Julian Bowden, Türkmen gazının Avrupa’ya ulaştırılmasında en büyük zorluğun ticari anlaşmalar ve taşıma altyapısı olduğunu ifade etti. Bowden’a göre, Türkiye, enerji merkezi olma hedefine adım adım yaklaşırken, Türkmen gazının transferi bu hedefe büyük katkı sağlayacak.

Julian Bowden, Türkiye'nin gaz merkezi olma hedefini anımsatarak, "Ne kadar çok tedarik seçeneğine sahip olursa o kadar iyi. Hubların arz çeşitliliğine ihtiyacı vardır. Küçük miktarlarda da olsa Türkmenistan'dan gaz tedariki, bir hub kurma fikrinin hayata geçirilmesine yardımcı olacaktır. Ayrıca, İran ve Rusya gazına da alternatif olacaktır" dedi.

Türkmenistan'ın devasa gaz kaynaklarının atıl durumda olduğuna dikkati çeken Bowden, "Tek ihracat pazarı olan Çin'e son derece bağımlı durumda. Türkmenistan-Afganistan-Pakistan-Hindistan Doğal Gaz Boru Hattı (TAPI) projesi de gerçekleşmiyor.
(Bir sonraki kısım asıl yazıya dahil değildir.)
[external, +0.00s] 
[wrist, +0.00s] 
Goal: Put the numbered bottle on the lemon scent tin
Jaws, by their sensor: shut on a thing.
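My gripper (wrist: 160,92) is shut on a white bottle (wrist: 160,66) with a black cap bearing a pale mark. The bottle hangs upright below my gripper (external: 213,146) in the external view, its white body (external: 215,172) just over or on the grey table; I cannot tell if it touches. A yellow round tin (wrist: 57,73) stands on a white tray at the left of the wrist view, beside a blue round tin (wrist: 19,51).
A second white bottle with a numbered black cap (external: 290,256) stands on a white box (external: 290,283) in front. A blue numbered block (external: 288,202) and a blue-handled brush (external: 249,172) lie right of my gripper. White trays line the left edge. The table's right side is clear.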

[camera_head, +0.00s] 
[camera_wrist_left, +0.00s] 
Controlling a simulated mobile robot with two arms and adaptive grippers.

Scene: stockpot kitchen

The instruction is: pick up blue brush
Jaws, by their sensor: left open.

Ayrıca, Avrupa'nın kaybedilen Rus gazı yerine yeni gaz tedarikine ihtiyacı var" ifadesini kullandı.

Bowden, tüm bunlar dikkate alındığında olası bir ticarete ilişkin şunları kaydetti:

"Türkmenistan'ın ihracat pazarı olarak sadece Çin varken, Türkiye'nin tedariki iyi durumda. Muhtemelen Türkmenistan'ın Türkiye'ye ihtiyacı, Türkiye'nin Türkmenistan'a ihtiyacından daha fazladır. Asıl engel ulaşımın sağlanması. Yıllık 15 milyar metreküp çok büyük bir gaz hacmi. Bu bir takas anlaşması için çok fazla. Bu da Trans-Hazar boru hattı şeklinde yeni bir proje ve ardından Azerbaycan'dan Türkiye'ye uzanan Güney Gaz Koridoru'nun büyük ölçüde genişletilmesini gerektirecektir. Devamında ise Türkiye'den Avrupa'ya iletimi için Güney Doğu Avrupa'da yeni bir proje ya da TAP boru hattının yine büyük ölçüde genişletilmesi gerekecektir."

Bunun, planlandığı gibi ilk etapta daha küçük bir hacmin takas yoluyla iletimi, ardından bir Trans-Hazar boru hattına dönüştürülmesiyle gerçekleştirilmesi ihtimaline değinen Bowden, "Türkmenistan'dan batıya doğru büyük ölçekli bir ihracatın başlamasıyla Hazar, Trans-Kafkasya ve Güney Avrupa'daki doğal gaz görünümü değişecektir. İran üzerinden yıllık 1-2 milyar metreküplük küçük bir takasın Türkiye ya da Avrupa için çok az piyasa etkisi olacaktır ancak büyük bir sembolik etkisi olacaktır" değerlendirmesinde bulundu.

YENİ ALTYAPI İHTİYACI

Atlantik Konseyi Kıdemli Araştırmacısı John M. Roberts, Türkmenistan’dan Türkiye’ye gaz taşınması için mevcut altyapının yetersiz kalabileceğini ifade etti. Trans-Hazar boru hattı, Azerbaycan ve Güney Gaz Koridoru’nun genişletilmesi gündemde.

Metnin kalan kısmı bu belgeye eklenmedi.